You can see the thinking which underpins their reasoning and their strategy: the electorate doesn’t count. MPs are not answerable to the electorate. The electorate does not need to know how MPs vote after a referendum.

Our MPs are concerned with what is in the best interest of the House when they are they to look to the best interest of the electorate.

It reminds me of a line from Russell Crowe’s Robin Hood: “We fight among ourselves. But when France invades, we are all Englishmen.” Goverment and Opposition MPs are forever at each other’s throat, but when the people have spoken (the bastards) then they pull together against the people.

We don’t care how they vote on rent regulation. But we need to know how individual MPs vote after a referendum result and other crucial votes. It was important to know, to use the most screamingly obvious example, that George Vella, current shadow minister for foreign affairs, voted against the EU accession treaty.

I don’t agree at all with the stance taken by Adrian Vassallo and Austin Gatt in full defiance of the referendum result. They showed no respect for the people’s decision but, in a perverse way, they have also showed more respect to the electorate than most others in their party have done.

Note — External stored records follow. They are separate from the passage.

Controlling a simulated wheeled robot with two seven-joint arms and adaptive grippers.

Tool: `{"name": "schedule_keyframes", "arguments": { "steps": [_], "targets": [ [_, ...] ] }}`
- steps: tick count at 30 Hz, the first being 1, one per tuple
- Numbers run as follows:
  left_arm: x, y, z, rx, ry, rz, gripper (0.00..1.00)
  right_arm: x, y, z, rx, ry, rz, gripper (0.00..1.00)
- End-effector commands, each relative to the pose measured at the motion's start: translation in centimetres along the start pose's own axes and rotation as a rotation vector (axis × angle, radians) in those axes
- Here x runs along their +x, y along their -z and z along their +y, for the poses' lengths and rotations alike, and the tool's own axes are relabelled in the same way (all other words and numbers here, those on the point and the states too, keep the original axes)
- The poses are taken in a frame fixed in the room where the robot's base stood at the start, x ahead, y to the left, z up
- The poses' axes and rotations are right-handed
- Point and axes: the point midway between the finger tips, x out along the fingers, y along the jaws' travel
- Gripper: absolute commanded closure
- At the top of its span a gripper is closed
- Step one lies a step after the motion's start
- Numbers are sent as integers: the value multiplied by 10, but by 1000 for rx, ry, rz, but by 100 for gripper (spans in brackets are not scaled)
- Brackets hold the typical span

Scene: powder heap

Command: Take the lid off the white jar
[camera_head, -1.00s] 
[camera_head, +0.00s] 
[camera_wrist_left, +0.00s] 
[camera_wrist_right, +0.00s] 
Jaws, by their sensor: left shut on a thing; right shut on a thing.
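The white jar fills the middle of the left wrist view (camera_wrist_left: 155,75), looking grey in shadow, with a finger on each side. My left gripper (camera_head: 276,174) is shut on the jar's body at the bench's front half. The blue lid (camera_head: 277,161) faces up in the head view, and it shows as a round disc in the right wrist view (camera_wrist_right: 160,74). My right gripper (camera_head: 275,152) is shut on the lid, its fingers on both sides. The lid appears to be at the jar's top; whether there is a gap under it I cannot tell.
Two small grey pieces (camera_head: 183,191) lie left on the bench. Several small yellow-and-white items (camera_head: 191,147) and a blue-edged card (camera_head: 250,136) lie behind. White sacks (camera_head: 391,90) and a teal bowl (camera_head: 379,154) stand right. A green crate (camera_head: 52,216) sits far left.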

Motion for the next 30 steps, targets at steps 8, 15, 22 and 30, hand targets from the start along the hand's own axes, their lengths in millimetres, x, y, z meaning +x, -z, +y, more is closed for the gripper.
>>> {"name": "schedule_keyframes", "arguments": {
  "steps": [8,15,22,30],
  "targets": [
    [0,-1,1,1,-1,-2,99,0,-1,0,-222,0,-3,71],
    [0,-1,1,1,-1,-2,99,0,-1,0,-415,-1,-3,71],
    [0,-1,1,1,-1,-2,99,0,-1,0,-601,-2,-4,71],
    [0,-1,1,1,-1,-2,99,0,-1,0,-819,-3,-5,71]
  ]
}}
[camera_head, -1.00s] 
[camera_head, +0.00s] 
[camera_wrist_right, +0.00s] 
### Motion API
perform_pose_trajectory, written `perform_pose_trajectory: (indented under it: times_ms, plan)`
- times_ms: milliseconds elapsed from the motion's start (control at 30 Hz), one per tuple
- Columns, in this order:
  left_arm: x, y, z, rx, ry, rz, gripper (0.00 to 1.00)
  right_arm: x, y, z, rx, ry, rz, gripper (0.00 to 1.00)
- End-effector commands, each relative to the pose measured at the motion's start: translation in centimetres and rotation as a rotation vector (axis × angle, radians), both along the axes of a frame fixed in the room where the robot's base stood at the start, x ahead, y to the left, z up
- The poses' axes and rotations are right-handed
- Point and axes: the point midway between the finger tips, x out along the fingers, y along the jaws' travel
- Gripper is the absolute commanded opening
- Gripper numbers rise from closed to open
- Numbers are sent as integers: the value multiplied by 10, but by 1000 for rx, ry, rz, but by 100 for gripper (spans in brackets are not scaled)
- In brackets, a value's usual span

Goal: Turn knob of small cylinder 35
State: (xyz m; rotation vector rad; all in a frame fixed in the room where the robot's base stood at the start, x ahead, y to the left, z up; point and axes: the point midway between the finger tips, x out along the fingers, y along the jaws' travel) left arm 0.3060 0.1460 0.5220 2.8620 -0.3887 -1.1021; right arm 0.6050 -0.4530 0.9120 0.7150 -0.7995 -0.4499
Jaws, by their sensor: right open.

They have told us in no uncertain terms, without any of the ridiculous and pathetic prevarication that others have shown, what they intend to do.

In a strange way, I respect this behaviour more than I do the behaviour of those MPs who wish to vote Yes in accordance with the referendum result but who are too cowardly to stand up and say so.

Now we have to contend, it seems, with the 60+ lot of them (bar Gatt and Vassallo and those who have said they will absent themselves) chasing around finding ways to hide their vote. The only time the government and the Opposition are able to cooperate, it seems, is in foxing the electorate.




11 Comments Comment

  1. La Redoute says:

    Why is it that sneaky, underhanded behaviour is invariably described as ‘intelligent’?

    Real intelligence is something else altogether but those who do not possess it are unable to see that.

    [Daphne – Because in Malta, ‘intelligenti’ and ‘wajs’ do not mean ‘intelligent’ and ‘wise’. The real meaning – sneaky and underhanded cunning – is lost in translation. That is because it is a southern Mediterranean value, and not an Anglo-Saxon one.]

    • ciccio2011 says:

      There is no Maltese equivalent of the word “intelligent” which has a Latin origin.
      The Maltese word with closest meaning is “ha**ej.”

  2. lino says:

    Daphne, I have posted a few contributions in favour of a free vote in parliament, but I contend that MPs are to be consistent with their prior positions on this issue, hence as you say we MUST know who’s voting and how; if that’s not the case, I am with you to extend the Arab Spring westwards.

    [Daphne – It’s not me who’s on about the Arab spring. It’s Evarist. We’re in Malta. We have other options and don’t need to camp out in front of the palace or demonstrate in public spaces as we had to do when Evarist’s friends were in power.]

  3. Interested Bystander says:

    For me, every day in this island paradise is a journey into the fantastic.

  4. ciccio2011 says:

    As I see it, since the MPs are going to hide their individual vote from the public, we are not going to know who, after the vote, has a clean conscience, and who does not.
    So much for their conscience bull. Do you think God and the bishops will know how they voted?

  5. ciccio2011 says:

    Oh, I have another question about this: Since the MPs’ invidual vote will not be published, does this mean that Marie Louise Coleiro Preca’s descision that she will not stand again for Parliament in 2013, as communicated to Joseph Muscat on 31 May, was a hasty one?

    • Mario Mercieca says:

      I think there is more than meets the eye in ML Coleiro Preca’s decision not to stand for election. If Muscat is saying to his MPs that they have a free vote and then exerting undue pressure on them to vote Yes I would be the first to rebel.

      I think there are also other issues which made her take the decisions.

  6. jozef says:

    Actually there is a word for intelligence: hazen.

    eg; il-hazen ta’ mohhu,

    [Daphne – Hazen does not translate as intelligence. It translates as cunning.]